- Written task:
Without the pictures, set down every line of the data exactly.

- Given information:
# # # # #
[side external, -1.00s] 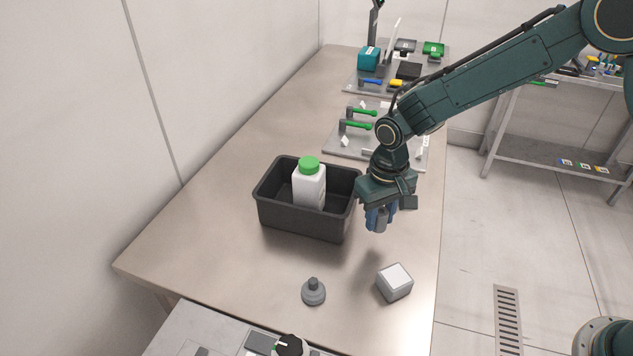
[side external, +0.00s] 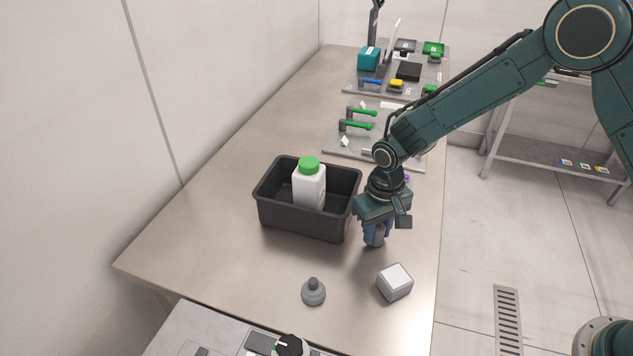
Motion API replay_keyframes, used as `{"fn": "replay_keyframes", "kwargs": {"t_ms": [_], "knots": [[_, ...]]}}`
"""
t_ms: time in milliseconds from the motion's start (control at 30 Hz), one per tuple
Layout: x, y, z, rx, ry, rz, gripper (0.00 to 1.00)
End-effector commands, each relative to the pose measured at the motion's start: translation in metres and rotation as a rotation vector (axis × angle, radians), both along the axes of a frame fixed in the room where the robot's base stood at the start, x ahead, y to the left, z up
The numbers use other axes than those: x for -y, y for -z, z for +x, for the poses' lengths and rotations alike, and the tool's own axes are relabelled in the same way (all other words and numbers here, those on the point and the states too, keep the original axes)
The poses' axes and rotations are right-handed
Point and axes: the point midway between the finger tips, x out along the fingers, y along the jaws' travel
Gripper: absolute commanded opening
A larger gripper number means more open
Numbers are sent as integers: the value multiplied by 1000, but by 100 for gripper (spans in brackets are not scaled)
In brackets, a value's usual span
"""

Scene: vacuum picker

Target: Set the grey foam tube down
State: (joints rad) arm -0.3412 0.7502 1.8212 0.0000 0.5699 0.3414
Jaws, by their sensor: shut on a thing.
# # # # #
- Problem solution:
[side external, -1.00s] 
[side external, +0.00s] 
Motion API replay_keyframes, used as `{"fn": "replay_keyframes", "kwargs": {"t_ms": [_], "knots": [[_, ...]]}}`
"""
t_ms: time in milliseconds from the motion's start (control at 30 Hz), one per tuple
Layout: x, y, z, rx, ry, rz, gripper (0.00 to 1.00)
End-effector commands, each relative to the pose measured at the motion's start: translation in metres and rotation as a rotation vector (axis × angle, radians), both along the axes of a frame fixed in the room where the robot's base stood at the start, x ahead, y to the left, z up
The numbers use other axes than those: x for -y, y for -z, z for +x, for the poses' lengths and rotations alike, and the tool's own axes are relabelled in the same way (all other words and numbers here, those on the point and the states too, keep the original axes)
The poses' axes and rotations are right-handed
Point and axes: the point midway between the finger tips, x out along the fingers, y along the jaws' travel
Gripper: absolute commanded opening
A larger gripper number means more open
Numbers are sent as integers: the value multiplied by 1000, but by 100 for gripper (spans in brackets are not scaled)
In brackets, a value's usual span
"""

Scene: vacuum picker

Target: Set the grey foam tube down
State: (joints rad) arm -0.3412 0.7502 1.8212 0.0000 0.5699 0.3414
Jaws, by their sensor: shut on a thing.

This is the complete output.